Of course, cut off from the truth, we are cut off from being, and thus condemn ourselves to insanity, to rot in the noxious vapors and mirages of our decaying souls. And it is here, through this void, that we embrace the demonic and prepare ourselves for enslavement to the demonic.
> We can’t know what heaven is like at all so it’s likely that whatever we think of as heaven is actually much more applicable to some kind of hell.
Your comment reminds me of the Twilight Zone episode "A Nice Place to Visit". Henry Valentine's eternal punishment is to always get what he wants. At first he thinks he's gone to heaven, it takes him a month of always getting everything he wants to realise he's actually been damned to hell.
But that saying, authored by Milton in Paradise Lost, is ascribed to Lucifer/Satan. Not exactly a fountain of wisdom and good judgement.
Also, Milton wasn't particularly orthodox, but in conventional Christian theology Satan is not said to rule in Hell- he suffers with the rest of us.
In an absolute sense, though, it would only be better to rule in Hell than to serve in Heaven if the status of a servant in Heaven was worse than that of a ruler in Hell. Status is relative, but not only relative to the other participants in the study - it's relative to the entire population. I'd prefer to get $10 and have one neighbor get $20 than $8 and $5, because the wealth of millions of people establish the price of goods to me, not one person getting a little more. In a world where a million people get $0, I get $10, and someone else gets $20, I'm relatively wealthier than if a million people still got $0, I got $8, and my neighbor got $5.

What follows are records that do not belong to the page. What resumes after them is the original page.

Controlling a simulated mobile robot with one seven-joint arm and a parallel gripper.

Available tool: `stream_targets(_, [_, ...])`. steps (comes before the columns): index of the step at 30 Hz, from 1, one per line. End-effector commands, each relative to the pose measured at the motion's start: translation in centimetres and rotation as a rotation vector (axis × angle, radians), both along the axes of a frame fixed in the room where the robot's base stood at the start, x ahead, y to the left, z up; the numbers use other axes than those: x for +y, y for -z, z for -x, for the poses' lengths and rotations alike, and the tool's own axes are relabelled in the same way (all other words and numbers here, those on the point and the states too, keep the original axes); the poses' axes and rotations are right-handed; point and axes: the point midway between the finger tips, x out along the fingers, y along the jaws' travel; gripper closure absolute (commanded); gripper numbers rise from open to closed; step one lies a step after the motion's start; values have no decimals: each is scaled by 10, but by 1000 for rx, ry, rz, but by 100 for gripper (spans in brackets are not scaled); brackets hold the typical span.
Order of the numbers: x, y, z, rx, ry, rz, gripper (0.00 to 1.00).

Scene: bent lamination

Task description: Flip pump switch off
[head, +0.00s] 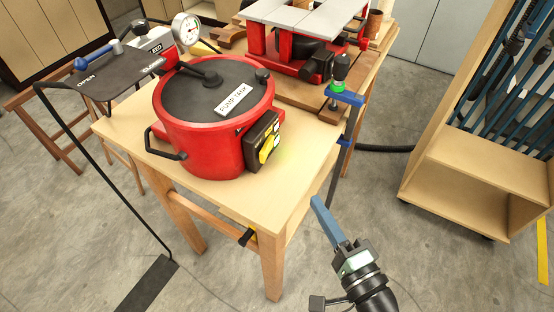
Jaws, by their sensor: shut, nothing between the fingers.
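The red pump tank (200,135) with a dark lid and a "PUMP TANK" label (233,99) stands on a wooden table. A black switch box (256,132) is mounted on the tank's right side. Its yellow switch (267,150) is tilted, with a faint green glow beside it. I cannot tell its on or off position from any readable marking. My gripper (317,203), with long blue fingers, is shut and empty. It is beyond the table's right edge, below and right of the switch, and apart from it.
A red machine (300,45) stands behind. A wooden rack (470,175) stands right. Open floor lies between table and rack.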

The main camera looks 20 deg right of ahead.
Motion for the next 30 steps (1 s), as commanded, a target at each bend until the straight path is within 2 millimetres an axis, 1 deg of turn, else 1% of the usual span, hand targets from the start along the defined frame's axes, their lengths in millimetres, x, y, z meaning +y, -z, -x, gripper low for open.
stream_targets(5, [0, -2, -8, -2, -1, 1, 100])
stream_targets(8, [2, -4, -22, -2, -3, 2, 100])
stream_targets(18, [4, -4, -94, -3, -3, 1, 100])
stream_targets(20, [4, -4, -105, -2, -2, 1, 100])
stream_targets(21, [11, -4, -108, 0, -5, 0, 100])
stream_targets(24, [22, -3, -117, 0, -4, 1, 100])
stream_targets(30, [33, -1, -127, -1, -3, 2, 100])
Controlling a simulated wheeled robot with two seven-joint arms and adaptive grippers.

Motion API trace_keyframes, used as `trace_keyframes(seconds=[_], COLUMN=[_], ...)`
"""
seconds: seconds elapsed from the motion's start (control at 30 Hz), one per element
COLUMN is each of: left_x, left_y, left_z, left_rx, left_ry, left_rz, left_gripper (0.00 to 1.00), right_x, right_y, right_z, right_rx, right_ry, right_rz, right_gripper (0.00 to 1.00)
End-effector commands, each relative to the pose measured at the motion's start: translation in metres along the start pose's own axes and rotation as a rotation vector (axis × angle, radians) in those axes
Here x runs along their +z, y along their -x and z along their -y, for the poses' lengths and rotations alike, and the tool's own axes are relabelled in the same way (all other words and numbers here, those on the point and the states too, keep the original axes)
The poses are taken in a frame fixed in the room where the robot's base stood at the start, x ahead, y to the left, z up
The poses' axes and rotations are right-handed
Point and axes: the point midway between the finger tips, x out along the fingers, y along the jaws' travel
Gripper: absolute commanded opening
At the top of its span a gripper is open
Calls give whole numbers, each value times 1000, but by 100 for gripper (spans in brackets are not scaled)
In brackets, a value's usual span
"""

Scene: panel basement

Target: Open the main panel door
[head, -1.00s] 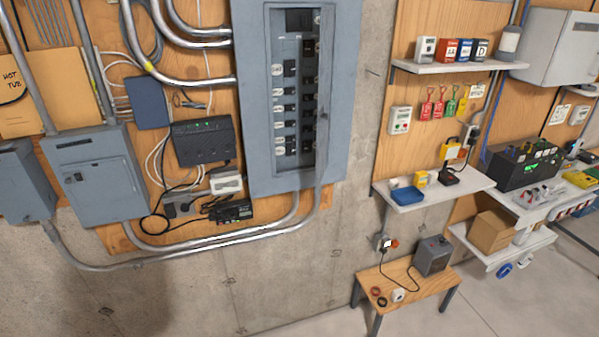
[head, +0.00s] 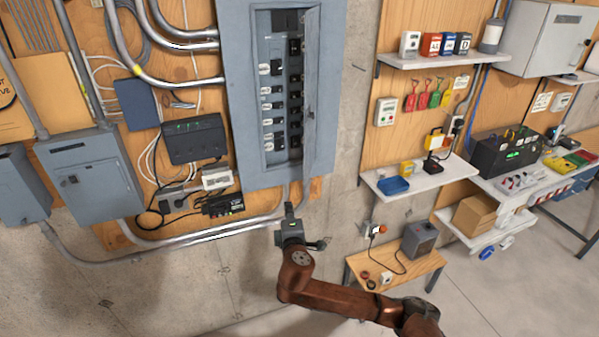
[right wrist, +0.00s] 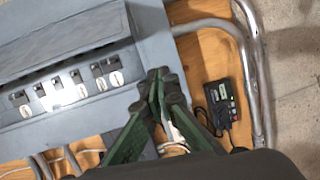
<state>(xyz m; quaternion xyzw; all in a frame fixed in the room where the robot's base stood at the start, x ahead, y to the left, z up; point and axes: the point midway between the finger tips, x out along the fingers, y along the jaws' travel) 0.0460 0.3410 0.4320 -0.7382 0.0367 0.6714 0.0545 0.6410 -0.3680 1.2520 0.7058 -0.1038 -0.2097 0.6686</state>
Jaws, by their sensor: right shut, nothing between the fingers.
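The main panel (head: 236,100) is a tall grey box on the wall, at the upper middle of the head view. Its door (head: 312,85) is hinged at the right and stands partly open, seen nearly edge-on, with the breakers (head: 278,122) exposed. My right gripper (head: 289,208) is below the panel's lower right corner, pointing up, apart from the door. In the right wrist view the gripper's fingertips (right wrist: 163,84) are together and empty, close to the panel's lower edge (right wrist: 152,40). My left gripper is not in view.
Conduits (head: 205,236) run below the panel near my right gripper. A black power unit (head: 194,140) and a smaller grey box (head: 88,180) are left of the panel. Shelves (head: 425,185) and a small wooden table (head: 425,268) stand to the right. Bare concrete lies between.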

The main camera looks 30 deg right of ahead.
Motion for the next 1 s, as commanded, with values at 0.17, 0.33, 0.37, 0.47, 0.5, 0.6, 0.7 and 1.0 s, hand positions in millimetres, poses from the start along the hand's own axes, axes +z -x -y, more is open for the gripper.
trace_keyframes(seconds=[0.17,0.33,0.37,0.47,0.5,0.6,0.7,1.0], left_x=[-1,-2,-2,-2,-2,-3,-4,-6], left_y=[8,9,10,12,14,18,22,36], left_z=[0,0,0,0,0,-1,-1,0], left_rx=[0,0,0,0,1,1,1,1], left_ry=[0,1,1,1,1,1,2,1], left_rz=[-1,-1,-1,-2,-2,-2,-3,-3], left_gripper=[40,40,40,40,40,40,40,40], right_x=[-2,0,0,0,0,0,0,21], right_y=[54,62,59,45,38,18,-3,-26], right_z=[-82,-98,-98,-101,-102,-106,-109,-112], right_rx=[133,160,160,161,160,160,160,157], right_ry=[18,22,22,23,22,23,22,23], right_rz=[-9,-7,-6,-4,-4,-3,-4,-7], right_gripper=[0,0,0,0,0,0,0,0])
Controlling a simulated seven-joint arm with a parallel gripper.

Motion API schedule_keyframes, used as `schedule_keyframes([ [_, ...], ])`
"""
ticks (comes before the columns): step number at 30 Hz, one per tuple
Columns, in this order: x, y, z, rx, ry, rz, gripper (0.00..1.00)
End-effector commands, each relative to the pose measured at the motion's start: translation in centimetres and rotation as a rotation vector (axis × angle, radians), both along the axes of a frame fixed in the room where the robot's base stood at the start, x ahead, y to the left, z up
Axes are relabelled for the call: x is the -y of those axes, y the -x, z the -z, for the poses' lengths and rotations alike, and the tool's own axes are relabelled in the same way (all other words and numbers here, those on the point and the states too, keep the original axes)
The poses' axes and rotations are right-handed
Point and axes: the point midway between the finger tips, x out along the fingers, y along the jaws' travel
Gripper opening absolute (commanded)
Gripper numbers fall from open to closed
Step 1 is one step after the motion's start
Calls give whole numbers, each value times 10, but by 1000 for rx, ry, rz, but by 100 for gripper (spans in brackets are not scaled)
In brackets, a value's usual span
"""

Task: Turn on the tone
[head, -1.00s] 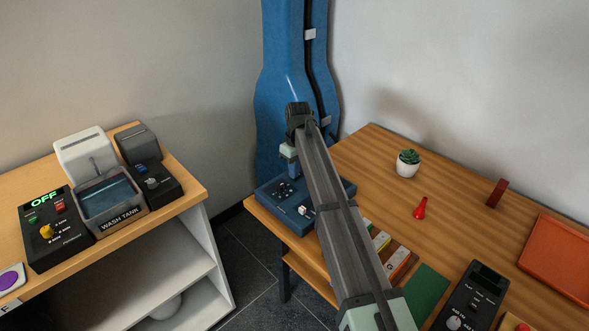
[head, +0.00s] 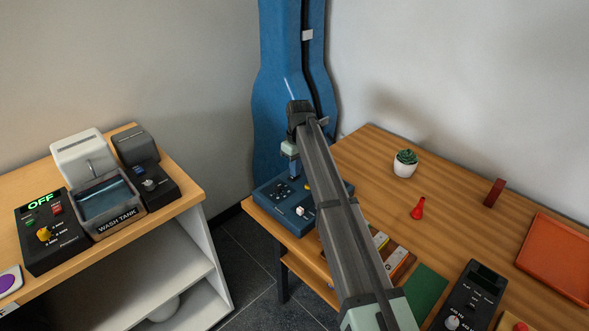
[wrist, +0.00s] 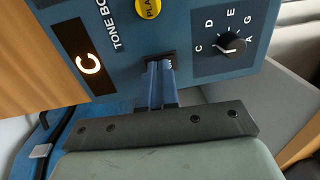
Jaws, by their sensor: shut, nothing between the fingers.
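The blue tone box (head: 268,206) sits at the left corner of the wooden table. In the wrist view the tone box (wrist: 115,60) shows a lit orange-white "C" display (wrist: 88,64), a round yellow PLAY button (wrist: 149,7) and a black knob (wrist: 231,46) with letters around it. My gripper (wrist: 161,68) is shut and empty, its blue fingertips at a small black slot or switch between the button and the knob. The fingers cover much of that part, and I cannot tell whether they touch it. In the head view my gripper (head: 292,166) is above the box's back edge.
A blue instrument case (head: 275,90) stands behind the table. A potted cactus (head: 405,163), a red peg-like piece (head: 417,208) and an orange tray (head: 560,255) are on the table. A wash tank (head: 115,210) stands on the left bench. The table's middle is mostly clear.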

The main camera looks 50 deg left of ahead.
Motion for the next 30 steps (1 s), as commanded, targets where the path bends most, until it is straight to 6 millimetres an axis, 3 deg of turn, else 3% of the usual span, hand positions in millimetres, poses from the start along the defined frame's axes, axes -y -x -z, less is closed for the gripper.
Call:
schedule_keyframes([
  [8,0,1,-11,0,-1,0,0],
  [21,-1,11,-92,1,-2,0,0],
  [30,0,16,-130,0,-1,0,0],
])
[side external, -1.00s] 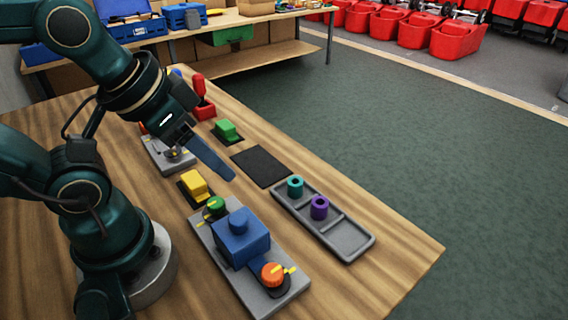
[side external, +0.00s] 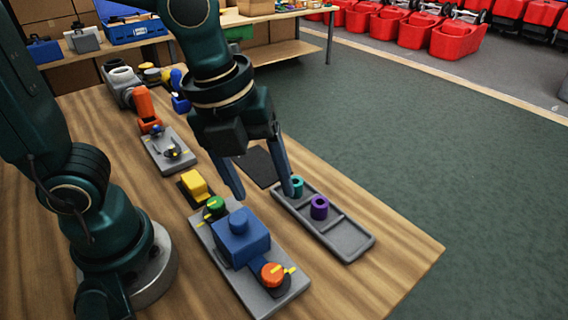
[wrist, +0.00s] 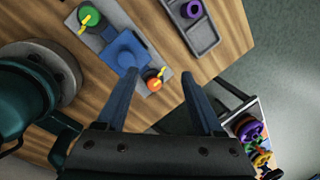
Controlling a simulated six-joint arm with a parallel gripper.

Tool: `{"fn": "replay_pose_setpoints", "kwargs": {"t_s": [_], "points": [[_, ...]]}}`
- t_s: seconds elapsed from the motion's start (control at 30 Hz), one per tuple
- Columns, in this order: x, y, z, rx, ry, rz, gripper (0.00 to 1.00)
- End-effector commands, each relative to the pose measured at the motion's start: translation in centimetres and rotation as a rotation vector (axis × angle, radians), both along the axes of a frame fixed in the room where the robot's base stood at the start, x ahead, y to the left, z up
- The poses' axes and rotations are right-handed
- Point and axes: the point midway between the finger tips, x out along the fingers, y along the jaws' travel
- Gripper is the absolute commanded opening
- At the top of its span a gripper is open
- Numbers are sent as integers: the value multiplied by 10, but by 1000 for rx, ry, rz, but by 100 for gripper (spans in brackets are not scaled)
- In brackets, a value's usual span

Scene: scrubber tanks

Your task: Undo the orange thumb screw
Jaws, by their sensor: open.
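The orange thumb screw (side external: 273,274) sits at the near end of a grey plate (side external: 257,298), with a yellow pointer mark on it. A blue block (side external: 240,250) with a round boss stands mid-plate, and a green knob (side external: 215,205) is at the far end. My gripper (side external: 263,193) is open and empty, fingers pointing down, above the table beyond the blue block and beside the tray. In the wrist view the orange thumb screw (wrist: 153,86) appears between the two spread fingers (wrist: 160,75), apart from them.
A grey tray (side external: 345,240) to the right holds a teal ring (side external: 296,186) and a purple ring (side external: 319,207); its near compartment is empty. A yellow block (side external: 194,183) and another grey plate (side external: 168,151) stand farther back. The table's near right is clear.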

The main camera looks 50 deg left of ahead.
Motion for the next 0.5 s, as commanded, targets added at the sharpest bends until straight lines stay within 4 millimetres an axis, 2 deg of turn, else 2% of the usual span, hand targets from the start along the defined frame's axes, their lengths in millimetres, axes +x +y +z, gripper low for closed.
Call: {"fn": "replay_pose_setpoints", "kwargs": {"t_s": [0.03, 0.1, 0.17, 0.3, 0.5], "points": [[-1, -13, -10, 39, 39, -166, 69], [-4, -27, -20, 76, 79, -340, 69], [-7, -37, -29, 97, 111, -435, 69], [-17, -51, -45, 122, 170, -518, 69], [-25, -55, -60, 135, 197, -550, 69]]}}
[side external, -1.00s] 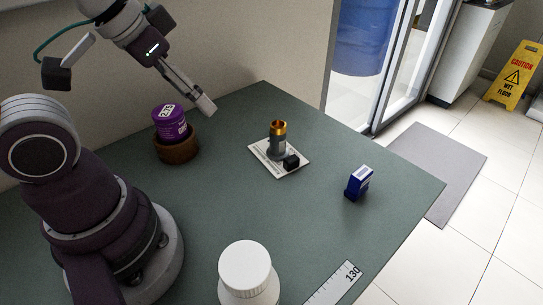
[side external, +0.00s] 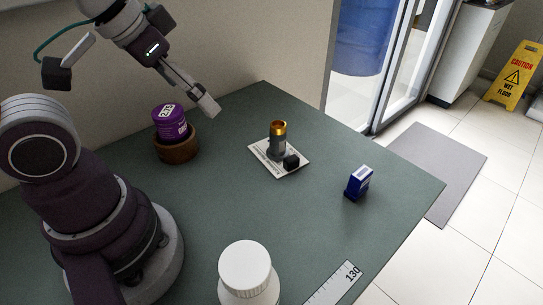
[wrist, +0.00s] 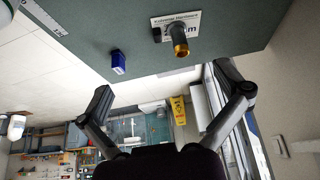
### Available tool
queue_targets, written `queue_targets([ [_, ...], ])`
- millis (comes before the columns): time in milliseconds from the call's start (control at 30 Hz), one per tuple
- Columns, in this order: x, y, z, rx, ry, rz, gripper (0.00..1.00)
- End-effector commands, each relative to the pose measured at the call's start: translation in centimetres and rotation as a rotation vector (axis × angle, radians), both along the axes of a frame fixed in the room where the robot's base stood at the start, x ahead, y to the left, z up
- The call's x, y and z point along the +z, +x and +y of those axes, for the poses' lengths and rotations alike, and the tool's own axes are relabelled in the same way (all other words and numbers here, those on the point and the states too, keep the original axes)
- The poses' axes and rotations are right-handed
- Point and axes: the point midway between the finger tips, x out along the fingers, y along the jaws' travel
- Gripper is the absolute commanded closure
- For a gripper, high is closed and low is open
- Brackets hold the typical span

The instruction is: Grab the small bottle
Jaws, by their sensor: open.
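A white bottle with a wide white cap (side external: 247,272) stands upright at the near edge of the table in the side view, cut off by the bottom of the picture. A purple container with a pale label (side external: 169,122) sits in a round wooden holder (side external: 178,150). I cannot tell which one the task calls the small bottle. My gripper (side external: 209,106) is open and empty, in the air to the right of the purple container and above the table. In the wrist view, its two fingers (wrist: 168,102) are spread wide with nothing between them.
A grey and brass fitting (side external: 278,140) stands on a white card (side external: 270,168) beside a small black block (side external: 291,162). A blue box (side external: 358,183) stands to the right. A ruler (side external: 335,284) lies by the near edge. The table's middle is clear. A wall is behind.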

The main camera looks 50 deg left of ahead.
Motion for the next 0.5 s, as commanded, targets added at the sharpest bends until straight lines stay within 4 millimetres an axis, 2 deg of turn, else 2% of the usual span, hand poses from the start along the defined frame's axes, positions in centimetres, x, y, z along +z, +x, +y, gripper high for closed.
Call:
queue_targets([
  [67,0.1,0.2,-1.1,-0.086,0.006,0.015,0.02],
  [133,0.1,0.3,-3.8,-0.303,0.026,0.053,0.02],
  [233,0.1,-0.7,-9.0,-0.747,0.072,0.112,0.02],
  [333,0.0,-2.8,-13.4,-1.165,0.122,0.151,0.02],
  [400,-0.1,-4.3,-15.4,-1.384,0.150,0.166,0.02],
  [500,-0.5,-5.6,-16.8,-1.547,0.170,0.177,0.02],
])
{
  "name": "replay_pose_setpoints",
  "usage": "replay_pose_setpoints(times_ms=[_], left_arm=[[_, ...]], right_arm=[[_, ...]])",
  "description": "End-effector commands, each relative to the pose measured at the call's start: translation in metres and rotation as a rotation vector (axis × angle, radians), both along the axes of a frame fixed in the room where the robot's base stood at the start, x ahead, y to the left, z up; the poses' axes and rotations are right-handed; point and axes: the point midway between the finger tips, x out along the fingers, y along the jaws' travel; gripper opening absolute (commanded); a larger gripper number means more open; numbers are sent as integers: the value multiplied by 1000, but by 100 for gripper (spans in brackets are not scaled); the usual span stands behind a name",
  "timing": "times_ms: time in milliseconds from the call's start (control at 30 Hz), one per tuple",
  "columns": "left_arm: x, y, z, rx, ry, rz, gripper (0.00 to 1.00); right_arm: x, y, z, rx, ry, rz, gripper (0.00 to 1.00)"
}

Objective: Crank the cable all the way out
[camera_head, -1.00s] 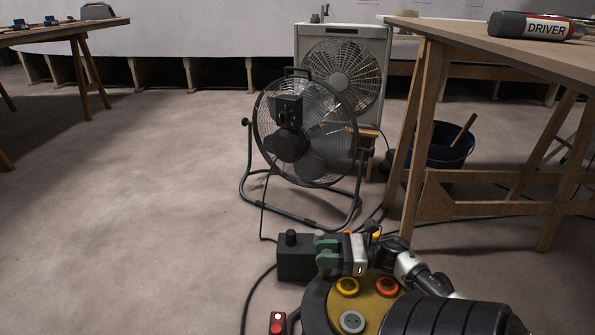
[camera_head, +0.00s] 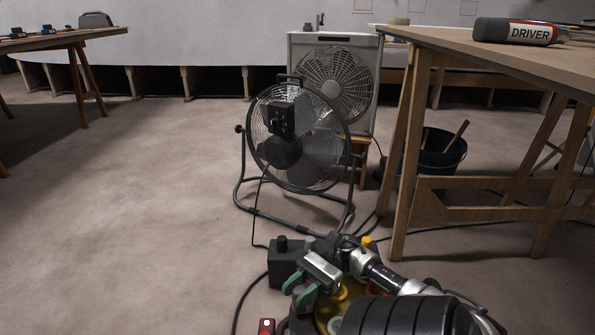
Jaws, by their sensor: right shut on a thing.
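The cable reel (camera_head: 326,310) is at the bottom of the view, with a yellow face and coloured sockets, largely covered by my right arm. My right gripper (camera_head: 297,292) has green finger pads and reaches over the left part of the reel's face. It is shut on the reel's crank handle, which the fingers hide. A black cable (camera_head: 245,297) runs along the floor left of the reel. How much cable is on the drum cannot be seen. My left gripper is not in view.
A black box with a knob (camera_head: 287,265) stands close to my right gripper. A floor fan (camera_head: 298,140) stands behind it, with a box fan (camera_head: 332,85) further back. A wooden table (camera_head: 440,45) and a dark bucket (camera_head: 440,160) are at right. The left floor is clear.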

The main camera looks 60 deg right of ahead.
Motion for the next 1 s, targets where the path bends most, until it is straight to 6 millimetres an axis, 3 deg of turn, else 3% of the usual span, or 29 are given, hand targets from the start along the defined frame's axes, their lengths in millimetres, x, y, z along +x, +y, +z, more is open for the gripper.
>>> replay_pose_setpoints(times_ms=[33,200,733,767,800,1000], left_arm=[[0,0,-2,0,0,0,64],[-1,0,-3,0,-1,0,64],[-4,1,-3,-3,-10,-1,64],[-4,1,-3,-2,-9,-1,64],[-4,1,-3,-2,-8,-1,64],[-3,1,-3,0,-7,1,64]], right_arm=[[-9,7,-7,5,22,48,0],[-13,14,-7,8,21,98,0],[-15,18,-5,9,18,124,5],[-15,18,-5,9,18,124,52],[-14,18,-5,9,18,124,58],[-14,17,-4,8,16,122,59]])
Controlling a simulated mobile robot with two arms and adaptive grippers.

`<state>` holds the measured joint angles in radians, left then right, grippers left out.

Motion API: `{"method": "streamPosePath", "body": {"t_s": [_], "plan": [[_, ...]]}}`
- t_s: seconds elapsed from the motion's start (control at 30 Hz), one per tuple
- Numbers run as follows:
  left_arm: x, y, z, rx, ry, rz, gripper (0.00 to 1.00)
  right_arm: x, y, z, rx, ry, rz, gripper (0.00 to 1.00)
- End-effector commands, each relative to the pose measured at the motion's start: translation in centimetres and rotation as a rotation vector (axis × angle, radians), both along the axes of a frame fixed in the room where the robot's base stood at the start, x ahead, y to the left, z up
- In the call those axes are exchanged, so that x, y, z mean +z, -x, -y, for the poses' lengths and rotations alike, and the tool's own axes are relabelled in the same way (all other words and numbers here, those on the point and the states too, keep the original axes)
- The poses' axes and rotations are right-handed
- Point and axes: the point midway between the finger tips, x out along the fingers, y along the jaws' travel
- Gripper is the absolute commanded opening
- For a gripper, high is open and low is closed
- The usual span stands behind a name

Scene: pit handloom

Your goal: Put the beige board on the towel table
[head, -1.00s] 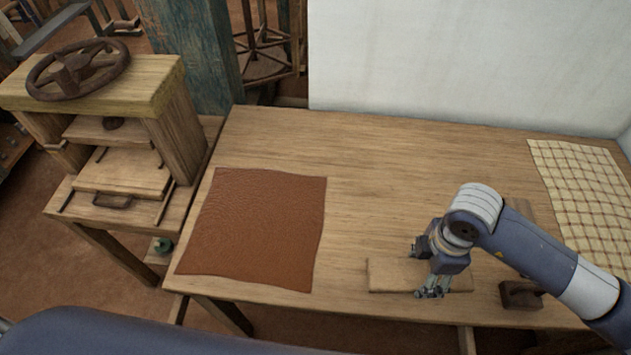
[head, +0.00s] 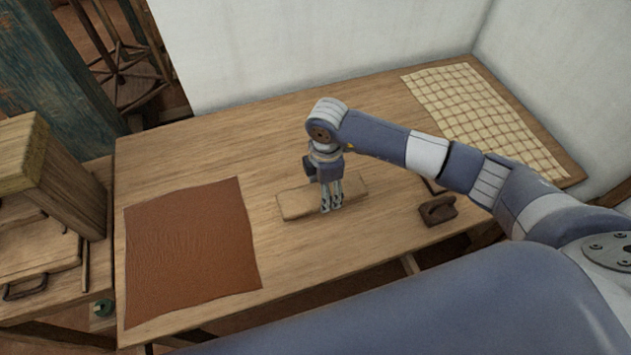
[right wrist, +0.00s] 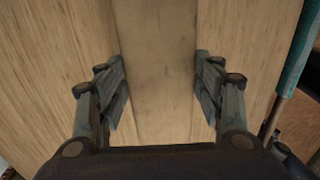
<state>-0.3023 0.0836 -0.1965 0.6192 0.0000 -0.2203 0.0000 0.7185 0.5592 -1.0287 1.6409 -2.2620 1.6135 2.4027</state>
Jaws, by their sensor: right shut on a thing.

Yeah, it might be more economically rational to seek to get $8 million if the entire world was going to get $20 million if I didn't take the option, but then there's the old saying "a rising tide lifts all boats..."
> So, one place has us separated from everyone, in a lake of fire, and burning non-stop. Satan will be there, too.
This is a curious statement, as the subject is Dante, and the "Inferno" shows us not a huge lake of fire with all the damned burning within it, but rather a diverse Hell in which one's torment reflects one's vices. This has a theological resonance, as the very nature of Hell is first and foremost the fulfillment of one's corrupt and sinful desires, it is God letting you have exactly what you want, your dark little heart's desire (the logical outcome of having been created a free being; Matthew 6:21[0] captures this quite nicely). When you die, your orientation becomes fixed forever, and if it isn't on the Summum Bonum, the Highest Good, the only thing capable of satisfying Man's heart, then it will be some lesser real or apparent good. This is the consummation of utter hopelessness and despair.
And what is at the very center of Hell in the "Inferno" if not a lake of fire? An absolutely frigid place, a frozen lake, with Satan lodged permanently in the ice up to his waist, with every flap of his wings making the place even colder. Fire is actually a better metaphor for God (even when we speak of the fire of God's just wrath, a kind of friction resulting from our evil will colliding with the Will of God). If God is the Logos, and Logos is like fire, and God so often is represented by fire, by its dynamism, then the opposite is the lifelessness of sin, a world of ice and death, a cold void.
>The secret of Hell, I think, is that you get there before death. By doing evil things, you invite an evil mentality into your mind which will prey on you as you become more feeble.
That's the Christian orthodox view btw -- that you make your own hell by your stance and action (in which view, hell is not an actual place, even in another dimension, with fire pits and demons, but just your resentment and the distance you feel from God's love).
".?.?. those who find themselves in hell will be chastised by the scourge of love. How cruel and bitter this torment of love will be! For those who understand that they have sinned against love, undergo no greater suffering than those produced by the most fearful tortures. The sorrow which takes hold of the heart, which has sinned against love, is more piercing than any other pain. It is not right to say that the sinners in hell are deprived of the love of God .?.?. But love acts in two ways, as suffering of the reproved, and as joy in the blessed!" (Saint Isaac of Syria).
That we must change for Heav'n, this mournful gloom
For that celestial light? Be it so, since he
Who now is Sovran can dispose and bid
What shall be right: fardest from him is best
Whom reason hath equald, force hath made supream
Above his equals. Farewel happy Fields
Where Joy for ever dwells: Hail horrours, hail
Infernal world, and thou profoundest Hell
Receive thy new Possessor: One who brings
A mind not to be chang'd by Place or Time.
The mind is its own place, and in it self
Can make a Heav'n of Hell, a Hell of Heav'n.
What matter where, if I be still the same,
And what I should be, all but less then he
Whom Thunder hath made greater? Here at least
We shall be free; th' Almighty hath not built
Here for his envy, will not drive us hence:
Here we may reign secure, and in my choyce
To reign is worth ambition though in Hell:
Better to reign in Hell, then serve in Heav'n.